§ Aim of the task: Wherever the word "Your" appears in the entries, copy the whole line.

§ Entries:
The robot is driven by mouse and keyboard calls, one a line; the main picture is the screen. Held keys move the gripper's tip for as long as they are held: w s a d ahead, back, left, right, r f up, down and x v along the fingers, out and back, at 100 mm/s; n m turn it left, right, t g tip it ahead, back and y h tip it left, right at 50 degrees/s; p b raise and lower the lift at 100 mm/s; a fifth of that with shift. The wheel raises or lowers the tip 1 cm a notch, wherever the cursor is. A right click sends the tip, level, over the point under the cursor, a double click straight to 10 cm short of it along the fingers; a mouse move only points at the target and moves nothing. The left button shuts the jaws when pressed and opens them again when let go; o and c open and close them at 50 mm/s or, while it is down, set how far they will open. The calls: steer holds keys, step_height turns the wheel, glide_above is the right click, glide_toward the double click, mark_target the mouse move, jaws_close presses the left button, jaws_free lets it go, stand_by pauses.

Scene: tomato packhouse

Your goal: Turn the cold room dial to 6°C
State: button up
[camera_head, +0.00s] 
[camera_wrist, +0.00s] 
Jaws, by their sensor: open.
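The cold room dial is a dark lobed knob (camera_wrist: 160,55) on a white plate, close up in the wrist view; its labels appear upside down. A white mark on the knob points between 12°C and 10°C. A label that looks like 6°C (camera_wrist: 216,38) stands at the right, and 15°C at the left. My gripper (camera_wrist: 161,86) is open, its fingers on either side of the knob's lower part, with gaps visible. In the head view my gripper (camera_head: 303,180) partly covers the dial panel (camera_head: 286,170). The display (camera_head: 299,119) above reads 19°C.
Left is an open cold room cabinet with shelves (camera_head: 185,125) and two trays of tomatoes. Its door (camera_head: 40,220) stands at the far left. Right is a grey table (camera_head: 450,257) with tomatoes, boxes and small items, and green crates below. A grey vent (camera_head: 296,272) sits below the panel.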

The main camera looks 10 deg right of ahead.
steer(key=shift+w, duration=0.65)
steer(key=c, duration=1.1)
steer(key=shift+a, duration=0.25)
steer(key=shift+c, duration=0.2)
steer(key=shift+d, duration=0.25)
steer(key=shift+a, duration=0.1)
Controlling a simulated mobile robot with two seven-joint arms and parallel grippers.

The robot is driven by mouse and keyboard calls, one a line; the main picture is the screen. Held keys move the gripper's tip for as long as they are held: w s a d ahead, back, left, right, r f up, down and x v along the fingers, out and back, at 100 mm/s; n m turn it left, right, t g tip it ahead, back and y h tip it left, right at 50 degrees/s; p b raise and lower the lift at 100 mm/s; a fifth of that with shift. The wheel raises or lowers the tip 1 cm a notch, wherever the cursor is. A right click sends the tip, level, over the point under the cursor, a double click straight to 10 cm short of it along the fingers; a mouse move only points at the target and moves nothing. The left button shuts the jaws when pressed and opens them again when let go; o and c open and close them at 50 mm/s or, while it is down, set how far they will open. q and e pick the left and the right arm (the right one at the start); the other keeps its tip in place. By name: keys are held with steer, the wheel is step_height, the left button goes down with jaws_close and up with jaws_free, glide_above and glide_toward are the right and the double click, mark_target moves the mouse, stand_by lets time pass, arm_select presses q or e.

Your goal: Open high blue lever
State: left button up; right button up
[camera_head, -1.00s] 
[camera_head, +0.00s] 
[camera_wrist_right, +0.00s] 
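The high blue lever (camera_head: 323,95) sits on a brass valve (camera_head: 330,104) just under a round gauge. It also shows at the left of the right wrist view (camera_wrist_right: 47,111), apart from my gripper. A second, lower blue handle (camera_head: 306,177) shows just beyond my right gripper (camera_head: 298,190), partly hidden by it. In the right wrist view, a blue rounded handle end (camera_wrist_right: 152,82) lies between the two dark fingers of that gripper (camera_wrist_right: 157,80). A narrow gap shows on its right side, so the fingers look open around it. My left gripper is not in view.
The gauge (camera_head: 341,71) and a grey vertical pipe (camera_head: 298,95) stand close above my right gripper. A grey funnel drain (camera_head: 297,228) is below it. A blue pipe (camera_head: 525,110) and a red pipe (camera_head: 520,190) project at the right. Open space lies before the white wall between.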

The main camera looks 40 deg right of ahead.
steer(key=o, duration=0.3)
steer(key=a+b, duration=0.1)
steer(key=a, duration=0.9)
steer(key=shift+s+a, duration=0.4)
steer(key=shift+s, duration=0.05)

§ Exercise output:
Your goal: Turn the cold room dial to 6°C
Your goal: Open high blue lever

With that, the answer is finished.